Lines of data

· · ·

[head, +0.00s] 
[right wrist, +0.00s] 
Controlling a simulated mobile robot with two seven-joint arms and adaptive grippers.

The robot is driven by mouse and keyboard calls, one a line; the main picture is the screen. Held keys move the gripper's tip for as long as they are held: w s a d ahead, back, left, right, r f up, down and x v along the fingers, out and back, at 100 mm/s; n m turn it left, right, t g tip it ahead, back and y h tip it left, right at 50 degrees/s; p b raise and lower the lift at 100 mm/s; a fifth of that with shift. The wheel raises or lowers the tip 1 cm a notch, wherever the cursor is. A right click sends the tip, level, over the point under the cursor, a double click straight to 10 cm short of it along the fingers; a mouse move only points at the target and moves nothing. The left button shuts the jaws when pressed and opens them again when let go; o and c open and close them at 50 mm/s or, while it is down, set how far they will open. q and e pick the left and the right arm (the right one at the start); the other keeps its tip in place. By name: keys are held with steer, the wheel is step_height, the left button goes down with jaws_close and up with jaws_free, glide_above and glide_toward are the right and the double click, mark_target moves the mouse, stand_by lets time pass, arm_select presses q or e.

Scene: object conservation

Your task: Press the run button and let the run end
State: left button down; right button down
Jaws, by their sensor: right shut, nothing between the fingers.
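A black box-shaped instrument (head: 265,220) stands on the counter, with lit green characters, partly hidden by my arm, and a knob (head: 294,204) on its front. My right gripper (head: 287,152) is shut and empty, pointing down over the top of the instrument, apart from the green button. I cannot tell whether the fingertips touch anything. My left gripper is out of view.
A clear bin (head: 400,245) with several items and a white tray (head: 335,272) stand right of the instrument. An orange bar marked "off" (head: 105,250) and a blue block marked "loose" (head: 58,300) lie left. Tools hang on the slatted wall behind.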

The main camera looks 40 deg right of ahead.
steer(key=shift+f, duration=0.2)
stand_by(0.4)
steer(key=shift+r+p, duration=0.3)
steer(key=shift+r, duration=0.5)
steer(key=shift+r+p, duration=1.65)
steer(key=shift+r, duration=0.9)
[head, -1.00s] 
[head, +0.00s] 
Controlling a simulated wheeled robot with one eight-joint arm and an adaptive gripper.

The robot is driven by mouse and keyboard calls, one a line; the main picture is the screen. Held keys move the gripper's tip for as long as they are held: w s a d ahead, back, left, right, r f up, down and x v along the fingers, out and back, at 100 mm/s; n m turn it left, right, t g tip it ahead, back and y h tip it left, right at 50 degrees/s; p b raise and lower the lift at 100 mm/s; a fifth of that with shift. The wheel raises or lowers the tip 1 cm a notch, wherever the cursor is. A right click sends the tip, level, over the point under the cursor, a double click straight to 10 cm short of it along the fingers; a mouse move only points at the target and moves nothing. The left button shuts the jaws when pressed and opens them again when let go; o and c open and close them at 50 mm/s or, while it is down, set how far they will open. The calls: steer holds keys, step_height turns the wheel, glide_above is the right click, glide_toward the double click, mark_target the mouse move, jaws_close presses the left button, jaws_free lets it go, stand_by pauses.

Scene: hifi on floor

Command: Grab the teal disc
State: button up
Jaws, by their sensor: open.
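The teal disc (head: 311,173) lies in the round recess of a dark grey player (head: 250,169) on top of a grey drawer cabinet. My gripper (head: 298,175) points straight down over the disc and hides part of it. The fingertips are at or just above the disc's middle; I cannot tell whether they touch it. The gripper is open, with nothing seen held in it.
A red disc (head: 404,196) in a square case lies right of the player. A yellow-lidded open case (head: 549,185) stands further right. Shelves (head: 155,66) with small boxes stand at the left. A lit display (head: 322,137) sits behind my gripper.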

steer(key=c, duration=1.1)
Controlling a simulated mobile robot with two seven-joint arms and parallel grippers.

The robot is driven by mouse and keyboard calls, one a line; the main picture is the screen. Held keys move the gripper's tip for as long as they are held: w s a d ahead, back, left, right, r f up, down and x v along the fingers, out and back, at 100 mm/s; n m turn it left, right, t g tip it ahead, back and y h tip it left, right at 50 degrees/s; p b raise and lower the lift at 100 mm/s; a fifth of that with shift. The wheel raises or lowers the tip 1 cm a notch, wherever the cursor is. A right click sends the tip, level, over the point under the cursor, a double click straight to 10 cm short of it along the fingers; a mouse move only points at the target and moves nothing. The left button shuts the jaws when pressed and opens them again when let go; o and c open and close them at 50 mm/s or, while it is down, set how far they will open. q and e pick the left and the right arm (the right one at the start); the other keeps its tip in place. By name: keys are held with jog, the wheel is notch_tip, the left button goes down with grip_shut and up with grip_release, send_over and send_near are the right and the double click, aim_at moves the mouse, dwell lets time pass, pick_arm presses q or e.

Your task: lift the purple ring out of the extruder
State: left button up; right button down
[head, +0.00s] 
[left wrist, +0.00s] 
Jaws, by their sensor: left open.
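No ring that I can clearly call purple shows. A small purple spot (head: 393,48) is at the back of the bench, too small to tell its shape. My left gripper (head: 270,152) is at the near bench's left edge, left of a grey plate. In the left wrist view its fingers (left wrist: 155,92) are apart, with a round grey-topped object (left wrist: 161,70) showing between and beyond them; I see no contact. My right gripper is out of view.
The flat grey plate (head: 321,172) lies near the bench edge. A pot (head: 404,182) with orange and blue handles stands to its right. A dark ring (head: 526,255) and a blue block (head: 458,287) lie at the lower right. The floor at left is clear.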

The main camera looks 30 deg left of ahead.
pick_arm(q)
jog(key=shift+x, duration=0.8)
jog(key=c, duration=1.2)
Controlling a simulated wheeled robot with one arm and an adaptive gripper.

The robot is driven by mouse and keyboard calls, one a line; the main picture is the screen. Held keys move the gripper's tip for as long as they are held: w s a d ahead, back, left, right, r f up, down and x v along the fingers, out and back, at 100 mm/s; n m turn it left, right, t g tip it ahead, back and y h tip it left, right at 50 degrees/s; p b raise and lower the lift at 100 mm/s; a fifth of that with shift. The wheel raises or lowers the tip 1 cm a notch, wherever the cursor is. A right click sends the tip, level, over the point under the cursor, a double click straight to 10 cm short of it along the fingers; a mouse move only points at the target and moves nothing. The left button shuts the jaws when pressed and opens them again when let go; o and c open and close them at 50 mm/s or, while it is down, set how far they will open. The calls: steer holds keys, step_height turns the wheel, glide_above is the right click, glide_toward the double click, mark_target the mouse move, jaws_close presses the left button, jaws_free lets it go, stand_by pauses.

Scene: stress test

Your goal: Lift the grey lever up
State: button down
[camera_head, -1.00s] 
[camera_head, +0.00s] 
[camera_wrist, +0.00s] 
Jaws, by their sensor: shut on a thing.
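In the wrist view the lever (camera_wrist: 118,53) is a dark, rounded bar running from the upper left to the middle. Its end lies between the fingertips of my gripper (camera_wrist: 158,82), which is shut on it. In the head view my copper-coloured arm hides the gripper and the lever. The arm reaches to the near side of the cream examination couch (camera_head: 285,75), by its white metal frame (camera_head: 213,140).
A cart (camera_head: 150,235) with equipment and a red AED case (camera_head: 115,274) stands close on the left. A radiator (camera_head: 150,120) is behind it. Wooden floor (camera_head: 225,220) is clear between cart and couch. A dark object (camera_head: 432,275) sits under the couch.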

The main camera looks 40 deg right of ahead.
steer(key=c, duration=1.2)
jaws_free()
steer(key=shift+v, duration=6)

· · ·

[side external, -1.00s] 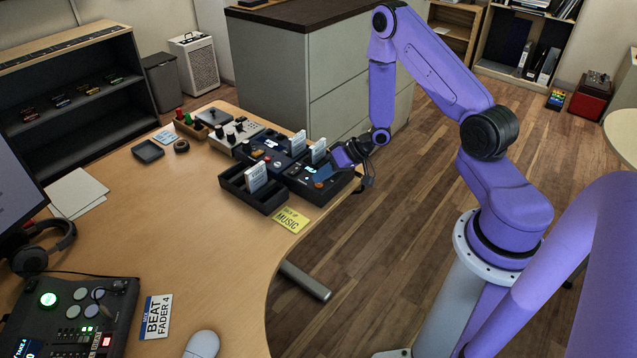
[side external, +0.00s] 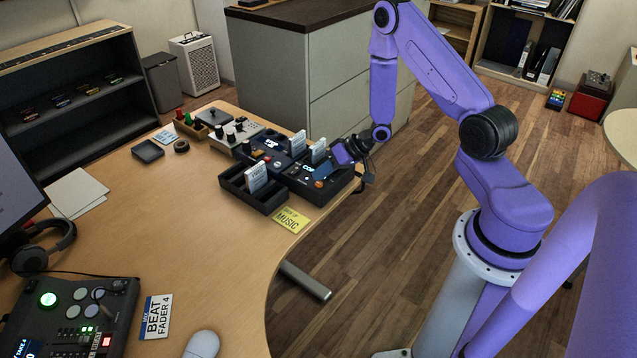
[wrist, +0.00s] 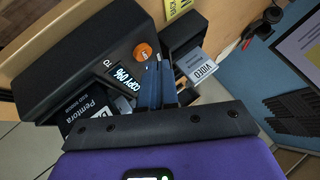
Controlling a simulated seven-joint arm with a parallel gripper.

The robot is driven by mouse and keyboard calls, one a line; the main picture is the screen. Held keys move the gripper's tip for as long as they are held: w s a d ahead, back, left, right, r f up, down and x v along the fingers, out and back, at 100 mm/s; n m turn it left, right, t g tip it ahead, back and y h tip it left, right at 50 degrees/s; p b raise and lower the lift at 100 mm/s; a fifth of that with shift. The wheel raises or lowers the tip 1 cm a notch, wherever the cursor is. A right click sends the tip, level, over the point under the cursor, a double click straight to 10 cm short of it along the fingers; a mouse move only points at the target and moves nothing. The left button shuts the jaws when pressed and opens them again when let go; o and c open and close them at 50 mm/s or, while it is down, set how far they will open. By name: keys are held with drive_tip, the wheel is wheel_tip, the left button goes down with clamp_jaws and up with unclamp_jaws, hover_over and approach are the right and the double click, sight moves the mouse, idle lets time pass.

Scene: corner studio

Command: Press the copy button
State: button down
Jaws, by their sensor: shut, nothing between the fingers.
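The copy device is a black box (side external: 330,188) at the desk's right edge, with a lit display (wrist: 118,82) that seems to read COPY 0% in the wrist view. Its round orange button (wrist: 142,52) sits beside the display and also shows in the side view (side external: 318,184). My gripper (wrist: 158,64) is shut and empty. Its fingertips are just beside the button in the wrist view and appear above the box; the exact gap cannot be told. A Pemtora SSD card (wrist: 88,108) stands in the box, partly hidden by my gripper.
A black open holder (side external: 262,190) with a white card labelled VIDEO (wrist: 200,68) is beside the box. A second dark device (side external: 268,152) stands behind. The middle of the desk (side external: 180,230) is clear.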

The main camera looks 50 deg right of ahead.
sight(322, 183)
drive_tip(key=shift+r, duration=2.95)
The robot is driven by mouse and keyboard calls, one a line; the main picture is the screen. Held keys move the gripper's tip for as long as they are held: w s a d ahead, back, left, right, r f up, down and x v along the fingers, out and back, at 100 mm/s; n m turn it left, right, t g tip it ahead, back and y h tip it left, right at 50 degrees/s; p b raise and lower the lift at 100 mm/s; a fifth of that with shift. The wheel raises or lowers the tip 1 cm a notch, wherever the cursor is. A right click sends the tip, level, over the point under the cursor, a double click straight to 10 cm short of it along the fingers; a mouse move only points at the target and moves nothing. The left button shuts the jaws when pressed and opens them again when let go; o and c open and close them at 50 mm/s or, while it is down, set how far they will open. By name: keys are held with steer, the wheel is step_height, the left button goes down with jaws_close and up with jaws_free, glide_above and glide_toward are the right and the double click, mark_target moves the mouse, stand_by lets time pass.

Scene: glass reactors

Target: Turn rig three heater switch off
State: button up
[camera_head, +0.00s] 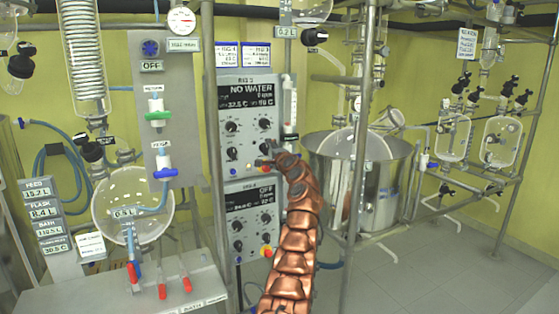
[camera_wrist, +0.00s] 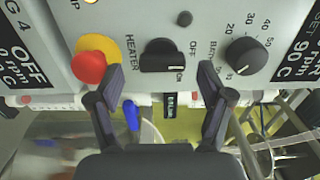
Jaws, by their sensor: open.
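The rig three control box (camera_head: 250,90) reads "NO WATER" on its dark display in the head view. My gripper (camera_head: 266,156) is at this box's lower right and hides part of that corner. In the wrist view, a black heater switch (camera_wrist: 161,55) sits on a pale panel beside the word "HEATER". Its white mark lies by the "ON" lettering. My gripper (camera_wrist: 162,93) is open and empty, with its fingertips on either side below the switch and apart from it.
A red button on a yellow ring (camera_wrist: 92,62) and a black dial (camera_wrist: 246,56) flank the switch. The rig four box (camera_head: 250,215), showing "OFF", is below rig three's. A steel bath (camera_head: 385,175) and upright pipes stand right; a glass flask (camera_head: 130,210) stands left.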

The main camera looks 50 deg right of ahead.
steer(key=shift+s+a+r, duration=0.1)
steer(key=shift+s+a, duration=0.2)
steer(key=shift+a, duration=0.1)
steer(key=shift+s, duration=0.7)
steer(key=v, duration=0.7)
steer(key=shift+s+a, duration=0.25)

· · ·

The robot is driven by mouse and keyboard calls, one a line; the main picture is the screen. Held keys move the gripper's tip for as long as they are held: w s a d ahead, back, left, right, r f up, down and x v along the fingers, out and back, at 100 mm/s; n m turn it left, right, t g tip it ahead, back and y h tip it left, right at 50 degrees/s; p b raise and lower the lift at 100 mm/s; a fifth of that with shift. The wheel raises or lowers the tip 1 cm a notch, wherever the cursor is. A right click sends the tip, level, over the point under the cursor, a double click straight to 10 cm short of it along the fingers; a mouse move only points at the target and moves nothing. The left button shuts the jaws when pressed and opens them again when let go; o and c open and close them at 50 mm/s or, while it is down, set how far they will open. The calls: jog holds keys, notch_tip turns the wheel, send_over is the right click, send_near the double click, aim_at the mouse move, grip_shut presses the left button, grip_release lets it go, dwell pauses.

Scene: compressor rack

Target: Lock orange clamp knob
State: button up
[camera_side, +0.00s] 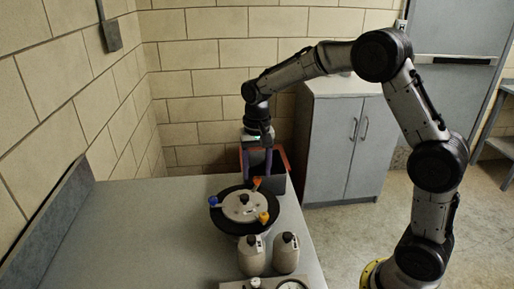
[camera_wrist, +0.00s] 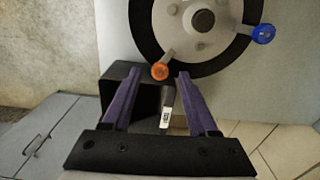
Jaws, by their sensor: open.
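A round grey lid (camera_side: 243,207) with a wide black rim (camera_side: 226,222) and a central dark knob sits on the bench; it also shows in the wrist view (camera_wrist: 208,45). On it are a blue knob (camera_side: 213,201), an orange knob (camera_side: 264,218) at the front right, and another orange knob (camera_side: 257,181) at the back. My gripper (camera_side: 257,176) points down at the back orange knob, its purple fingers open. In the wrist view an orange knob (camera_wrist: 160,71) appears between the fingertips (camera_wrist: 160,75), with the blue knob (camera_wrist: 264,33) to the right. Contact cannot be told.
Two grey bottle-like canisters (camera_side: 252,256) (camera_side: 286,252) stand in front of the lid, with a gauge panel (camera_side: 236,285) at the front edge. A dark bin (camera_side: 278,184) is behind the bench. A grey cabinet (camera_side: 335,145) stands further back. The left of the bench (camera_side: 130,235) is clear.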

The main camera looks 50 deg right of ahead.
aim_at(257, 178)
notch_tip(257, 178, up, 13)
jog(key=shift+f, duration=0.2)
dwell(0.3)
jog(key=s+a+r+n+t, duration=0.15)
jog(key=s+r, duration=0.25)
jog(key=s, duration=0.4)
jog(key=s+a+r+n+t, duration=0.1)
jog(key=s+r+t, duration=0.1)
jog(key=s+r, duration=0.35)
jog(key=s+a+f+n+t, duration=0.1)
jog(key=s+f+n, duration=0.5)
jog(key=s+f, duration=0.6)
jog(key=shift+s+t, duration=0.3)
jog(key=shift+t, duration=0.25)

· · ·

Using the listing above, return all lines where the word "grippers" occurs.

Controlling a simulated mobile robot with two seven-joint arms and adaptive grippers.
Controlling a simulated mobile robot with two seven-joint arms and parallel grippers.

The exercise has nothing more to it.